Definition of a controlled transaction in transfer pricing – draft of general ruling – will it make Polish taxpayers’ life easier?
At the beginning of April, the Ministry of Finance published the draft of general ruling covering the definition of a controlled transaction (link, the document in Polish). Taking into account the regularly emerging doubts of Polish taxpayers and questions as to whether, for example, the transfer pricing documentation for dividends should be prepared, the general ruling is a step in the right direction.
Pursuant to the provisions of the currently binding CIT Act / PIT Act, a controlled transaction is an activity of economic character which is identified on the basis of the actual behaviour of the parties, including the attribution of income to a permanent establishments, the conditions of which have been established or imposed as a result of the affiliations.
The draft of general ruling indicates that the recognition of a given activity as a controlled transaction requires the total fulfilment of three conditions:
- Activities must have economic character, i.e. have the characteristics of an economic activity (but it is not necessary for the entity to run a business); the features indicated in the draft are: (i) acting for profit, (ii) activities within an organized structure, (iii) activities of an independent nature.

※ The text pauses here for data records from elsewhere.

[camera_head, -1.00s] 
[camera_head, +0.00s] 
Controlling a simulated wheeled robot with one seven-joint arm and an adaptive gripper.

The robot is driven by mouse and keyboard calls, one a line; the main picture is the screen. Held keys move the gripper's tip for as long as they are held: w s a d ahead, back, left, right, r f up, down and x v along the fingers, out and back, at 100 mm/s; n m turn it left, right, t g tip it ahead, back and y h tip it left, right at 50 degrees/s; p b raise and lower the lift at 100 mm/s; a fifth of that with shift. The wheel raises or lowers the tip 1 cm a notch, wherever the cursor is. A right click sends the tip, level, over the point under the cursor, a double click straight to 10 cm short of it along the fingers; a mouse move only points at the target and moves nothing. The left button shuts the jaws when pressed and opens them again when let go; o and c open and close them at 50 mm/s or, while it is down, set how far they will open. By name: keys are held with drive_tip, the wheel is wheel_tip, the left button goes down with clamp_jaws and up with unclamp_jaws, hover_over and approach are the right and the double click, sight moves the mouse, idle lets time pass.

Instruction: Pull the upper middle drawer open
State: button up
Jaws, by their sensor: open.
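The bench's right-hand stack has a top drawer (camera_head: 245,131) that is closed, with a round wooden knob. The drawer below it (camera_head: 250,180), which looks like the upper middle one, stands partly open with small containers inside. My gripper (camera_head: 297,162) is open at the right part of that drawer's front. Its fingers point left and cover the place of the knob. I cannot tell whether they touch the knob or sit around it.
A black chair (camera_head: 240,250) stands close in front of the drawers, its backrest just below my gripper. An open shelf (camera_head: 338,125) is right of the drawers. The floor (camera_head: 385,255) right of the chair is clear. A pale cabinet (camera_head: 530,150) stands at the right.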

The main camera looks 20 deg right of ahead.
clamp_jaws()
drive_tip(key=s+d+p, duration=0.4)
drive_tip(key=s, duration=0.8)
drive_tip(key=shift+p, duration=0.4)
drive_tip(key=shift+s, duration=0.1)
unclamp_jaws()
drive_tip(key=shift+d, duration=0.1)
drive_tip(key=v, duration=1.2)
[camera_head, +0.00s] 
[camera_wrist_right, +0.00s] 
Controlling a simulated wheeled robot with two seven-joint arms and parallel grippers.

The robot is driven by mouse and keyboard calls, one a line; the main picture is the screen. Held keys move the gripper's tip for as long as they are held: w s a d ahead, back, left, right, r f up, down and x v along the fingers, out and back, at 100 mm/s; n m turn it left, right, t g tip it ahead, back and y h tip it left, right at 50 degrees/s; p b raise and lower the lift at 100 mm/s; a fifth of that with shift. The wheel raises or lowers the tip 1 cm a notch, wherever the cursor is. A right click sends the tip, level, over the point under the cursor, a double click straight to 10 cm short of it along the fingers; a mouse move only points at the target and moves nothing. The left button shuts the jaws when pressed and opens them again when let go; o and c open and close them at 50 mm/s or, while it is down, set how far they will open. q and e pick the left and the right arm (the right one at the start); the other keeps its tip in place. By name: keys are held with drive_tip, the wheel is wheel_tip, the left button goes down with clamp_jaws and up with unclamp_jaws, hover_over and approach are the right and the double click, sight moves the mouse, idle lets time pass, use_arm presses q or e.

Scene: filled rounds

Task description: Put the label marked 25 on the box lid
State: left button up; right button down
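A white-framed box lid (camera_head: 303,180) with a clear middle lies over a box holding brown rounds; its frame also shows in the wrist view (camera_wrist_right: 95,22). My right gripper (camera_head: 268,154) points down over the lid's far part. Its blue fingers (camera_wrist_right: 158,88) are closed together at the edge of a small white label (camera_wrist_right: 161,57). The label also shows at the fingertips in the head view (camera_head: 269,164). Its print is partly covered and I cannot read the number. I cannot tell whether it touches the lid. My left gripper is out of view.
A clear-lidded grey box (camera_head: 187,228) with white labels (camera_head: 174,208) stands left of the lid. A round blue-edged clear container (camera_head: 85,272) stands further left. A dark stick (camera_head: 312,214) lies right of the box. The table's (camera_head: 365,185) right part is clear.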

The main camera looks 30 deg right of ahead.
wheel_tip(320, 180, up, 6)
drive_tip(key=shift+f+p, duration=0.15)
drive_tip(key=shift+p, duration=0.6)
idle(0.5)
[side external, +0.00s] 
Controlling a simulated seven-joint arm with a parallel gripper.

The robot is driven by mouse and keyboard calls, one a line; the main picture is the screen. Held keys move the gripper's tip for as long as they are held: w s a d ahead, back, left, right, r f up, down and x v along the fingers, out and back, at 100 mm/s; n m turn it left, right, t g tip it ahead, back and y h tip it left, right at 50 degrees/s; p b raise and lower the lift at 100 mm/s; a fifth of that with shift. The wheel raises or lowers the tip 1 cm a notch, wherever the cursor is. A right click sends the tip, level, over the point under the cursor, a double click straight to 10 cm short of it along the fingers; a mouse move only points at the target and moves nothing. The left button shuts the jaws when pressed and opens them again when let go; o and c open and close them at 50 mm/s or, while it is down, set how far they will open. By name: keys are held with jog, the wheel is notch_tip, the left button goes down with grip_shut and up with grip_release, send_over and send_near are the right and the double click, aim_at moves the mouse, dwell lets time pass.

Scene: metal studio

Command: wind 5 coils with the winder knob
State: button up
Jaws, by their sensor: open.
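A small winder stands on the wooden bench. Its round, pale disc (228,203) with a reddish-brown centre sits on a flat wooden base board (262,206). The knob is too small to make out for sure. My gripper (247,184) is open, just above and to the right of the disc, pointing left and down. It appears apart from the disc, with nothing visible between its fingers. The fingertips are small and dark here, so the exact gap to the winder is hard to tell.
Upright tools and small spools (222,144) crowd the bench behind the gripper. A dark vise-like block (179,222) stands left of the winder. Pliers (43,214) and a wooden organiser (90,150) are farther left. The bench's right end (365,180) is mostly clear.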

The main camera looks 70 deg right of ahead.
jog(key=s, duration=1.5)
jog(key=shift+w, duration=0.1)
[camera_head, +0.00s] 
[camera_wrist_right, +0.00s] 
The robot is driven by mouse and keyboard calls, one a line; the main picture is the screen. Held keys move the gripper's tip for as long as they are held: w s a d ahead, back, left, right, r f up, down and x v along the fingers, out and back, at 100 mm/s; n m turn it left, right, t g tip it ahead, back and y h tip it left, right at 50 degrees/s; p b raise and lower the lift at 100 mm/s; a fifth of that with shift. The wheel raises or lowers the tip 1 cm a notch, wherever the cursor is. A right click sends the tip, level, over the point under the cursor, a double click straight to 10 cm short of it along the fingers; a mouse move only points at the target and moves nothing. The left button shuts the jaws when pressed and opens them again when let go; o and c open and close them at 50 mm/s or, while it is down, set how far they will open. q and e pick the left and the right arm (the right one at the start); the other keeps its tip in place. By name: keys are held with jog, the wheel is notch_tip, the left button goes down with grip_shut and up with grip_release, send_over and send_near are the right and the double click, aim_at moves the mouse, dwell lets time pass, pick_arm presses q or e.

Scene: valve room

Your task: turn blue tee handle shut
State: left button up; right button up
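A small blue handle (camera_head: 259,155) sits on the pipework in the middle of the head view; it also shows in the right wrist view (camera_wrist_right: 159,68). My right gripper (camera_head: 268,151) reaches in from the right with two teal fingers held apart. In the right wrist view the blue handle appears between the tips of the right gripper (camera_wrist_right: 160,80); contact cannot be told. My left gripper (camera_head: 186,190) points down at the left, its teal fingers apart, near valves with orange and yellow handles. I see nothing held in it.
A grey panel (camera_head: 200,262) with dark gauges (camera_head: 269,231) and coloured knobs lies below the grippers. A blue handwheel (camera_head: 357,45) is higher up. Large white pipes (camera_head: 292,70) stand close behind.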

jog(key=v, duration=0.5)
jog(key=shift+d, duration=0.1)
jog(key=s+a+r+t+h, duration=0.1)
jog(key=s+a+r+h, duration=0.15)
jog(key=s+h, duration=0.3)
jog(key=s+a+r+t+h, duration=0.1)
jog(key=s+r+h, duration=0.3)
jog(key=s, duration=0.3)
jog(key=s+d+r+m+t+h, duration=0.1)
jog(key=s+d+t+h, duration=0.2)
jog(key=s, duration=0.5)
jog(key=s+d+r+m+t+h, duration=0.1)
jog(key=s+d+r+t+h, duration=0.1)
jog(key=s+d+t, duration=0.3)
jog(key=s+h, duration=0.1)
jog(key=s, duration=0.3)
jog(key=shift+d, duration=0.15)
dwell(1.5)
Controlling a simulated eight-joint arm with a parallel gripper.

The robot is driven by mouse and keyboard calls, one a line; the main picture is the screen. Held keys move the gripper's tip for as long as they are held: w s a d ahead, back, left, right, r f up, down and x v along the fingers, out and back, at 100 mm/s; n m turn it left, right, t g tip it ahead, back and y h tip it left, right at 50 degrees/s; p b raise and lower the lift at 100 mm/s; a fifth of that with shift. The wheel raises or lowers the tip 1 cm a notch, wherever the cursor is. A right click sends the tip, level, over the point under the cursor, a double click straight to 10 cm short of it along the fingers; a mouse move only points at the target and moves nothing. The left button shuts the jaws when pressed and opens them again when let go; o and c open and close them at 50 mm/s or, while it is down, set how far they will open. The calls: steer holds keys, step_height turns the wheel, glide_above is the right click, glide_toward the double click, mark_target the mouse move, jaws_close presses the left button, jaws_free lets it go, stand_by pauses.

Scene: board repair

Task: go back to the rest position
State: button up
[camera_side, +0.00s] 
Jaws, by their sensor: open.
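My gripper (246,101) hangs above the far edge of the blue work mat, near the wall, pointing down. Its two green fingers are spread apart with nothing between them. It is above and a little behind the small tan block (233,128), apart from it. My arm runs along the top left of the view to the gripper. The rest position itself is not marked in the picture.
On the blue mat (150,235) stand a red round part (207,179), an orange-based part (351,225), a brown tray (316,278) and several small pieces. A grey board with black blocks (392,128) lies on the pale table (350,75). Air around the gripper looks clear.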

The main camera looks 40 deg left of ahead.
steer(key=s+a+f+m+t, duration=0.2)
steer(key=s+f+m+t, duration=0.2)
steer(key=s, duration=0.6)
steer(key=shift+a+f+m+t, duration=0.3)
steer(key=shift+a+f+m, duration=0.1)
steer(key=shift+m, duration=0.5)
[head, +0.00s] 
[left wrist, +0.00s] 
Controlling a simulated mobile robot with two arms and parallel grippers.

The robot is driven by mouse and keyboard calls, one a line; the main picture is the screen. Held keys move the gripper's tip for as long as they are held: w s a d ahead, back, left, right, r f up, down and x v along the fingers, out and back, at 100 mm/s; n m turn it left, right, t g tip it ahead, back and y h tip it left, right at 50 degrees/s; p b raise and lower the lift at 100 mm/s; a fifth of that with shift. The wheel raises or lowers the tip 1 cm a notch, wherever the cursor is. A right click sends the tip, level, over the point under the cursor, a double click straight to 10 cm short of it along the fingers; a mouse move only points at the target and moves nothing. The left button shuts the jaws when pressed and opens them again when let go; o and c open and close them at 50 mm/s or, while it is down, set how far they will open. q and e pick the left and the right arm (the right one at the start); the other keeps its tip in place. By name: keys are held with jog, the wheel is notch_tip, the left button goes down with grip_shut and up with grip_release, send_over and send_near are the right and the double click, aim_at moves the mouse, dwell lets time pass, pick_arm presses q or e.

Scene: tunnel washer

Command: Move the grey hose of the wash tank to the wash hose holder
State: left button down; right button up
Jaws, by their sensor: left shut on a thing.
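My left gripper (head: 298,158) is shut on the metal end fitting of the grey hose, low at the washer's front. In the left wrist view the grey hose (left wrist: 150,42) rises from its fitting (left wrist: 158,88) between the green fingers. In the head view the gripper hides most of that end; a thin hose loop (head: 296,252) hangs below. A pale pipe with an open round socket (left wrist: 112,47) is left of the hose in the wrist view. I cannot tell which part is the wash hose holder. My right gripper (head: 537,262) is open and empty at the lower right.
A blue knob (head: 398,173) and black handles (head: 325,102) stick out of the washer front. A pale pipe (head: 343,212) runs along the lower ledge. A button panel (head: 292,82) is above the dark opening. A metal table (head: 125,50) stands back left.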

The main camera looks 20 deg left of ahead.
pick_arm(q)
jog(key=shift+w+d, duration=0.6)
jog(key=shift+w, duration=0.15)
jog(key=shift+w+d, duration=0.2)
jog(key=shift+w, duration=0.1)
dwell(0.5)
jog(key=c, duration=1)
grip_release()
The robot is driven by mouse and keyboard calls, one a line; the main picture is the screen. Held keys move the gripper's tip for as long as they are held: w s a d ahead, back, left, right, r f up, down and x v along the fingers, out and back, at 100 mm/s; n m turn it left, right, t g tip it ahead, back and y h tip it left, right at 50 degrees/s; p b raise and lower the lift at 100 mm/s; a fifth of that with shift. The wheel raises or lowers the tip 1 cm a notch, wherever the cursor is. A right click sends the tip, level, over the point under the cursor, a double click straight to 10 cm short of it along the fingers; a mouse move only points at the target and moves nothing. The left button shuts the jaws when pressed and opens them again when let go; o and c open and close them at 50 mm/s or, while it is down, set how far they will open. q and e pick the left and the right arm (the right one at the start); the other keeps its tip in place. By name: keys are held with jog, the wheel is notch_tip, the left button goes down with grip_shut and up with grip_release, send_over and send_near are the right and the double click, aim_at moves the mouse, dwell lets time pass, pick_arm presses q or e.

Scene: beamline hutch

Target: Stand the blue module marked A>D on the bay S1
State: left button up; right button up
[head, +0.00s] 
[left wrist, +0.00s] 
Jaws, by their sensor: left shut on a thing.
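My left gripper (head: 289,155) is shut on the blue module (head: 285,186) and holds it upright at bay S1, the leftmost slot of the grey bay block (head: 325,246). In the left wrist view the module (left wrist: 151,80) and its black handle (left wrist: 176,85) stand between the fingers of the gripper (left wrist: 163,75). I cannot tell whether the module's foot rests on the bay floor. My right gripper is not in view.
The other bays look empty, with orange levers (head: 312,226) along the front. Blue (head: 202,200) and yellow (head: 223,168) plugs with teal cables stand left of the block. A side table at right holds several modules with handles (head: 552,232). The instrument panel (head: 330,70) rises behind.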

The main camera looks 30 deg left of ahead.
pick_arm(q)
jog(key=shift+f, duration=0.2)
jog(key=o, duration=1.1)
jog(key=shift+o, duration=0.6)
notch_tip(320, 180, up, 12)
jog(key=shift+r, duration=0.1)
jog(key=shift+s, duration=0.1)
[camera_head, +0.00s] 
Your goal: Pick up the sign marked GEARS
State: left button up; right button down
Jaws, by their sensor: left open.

- The actual behaviour of the parties - in order to determine whether an action is a controlled transaction, the actual actions of the parties should be analysed, not the contractual provisions. The analysis should be done separately from the perspective of each participant.
- The terms and conditions are agreed / imposed as a result of the affiliations - to determine whether we are dealing with a controlled transaction, it does not matter whether the activities were carried out in accordance with the arm's length principle.
Please note that the draft does not address the issue of free of charge benefits nor the attribution of income to a permanent establishment.
The draft of ruling indicates that activities such as payment of dividends, capital surcharge and payment of profit by a non-legal entity to its shareholders do not constitute a controlled transaction within the meaning of the transfer pricing regulations.
It was justified by the fact that such events / conditions are shaped by legal regulations and the premise that the conditions are established / imposed as a result of affiliations is not met. The consequence of such a ruling will be, for example, no obligation to prepare the transfer pricing documentation for the above-mentioned events, which will undoubtedly please the taxpayers.
However, one should beware of the automaticity in the use of the amenities indicated in the draft - we would like to point out that in the latest TPR for 2020 transactions related to partnership agreements of a non-legal person, joint venture agreements or agreements of a similar nature should be reported.
Comments on the draft of general ruling can be submitted until the 30th of April this year.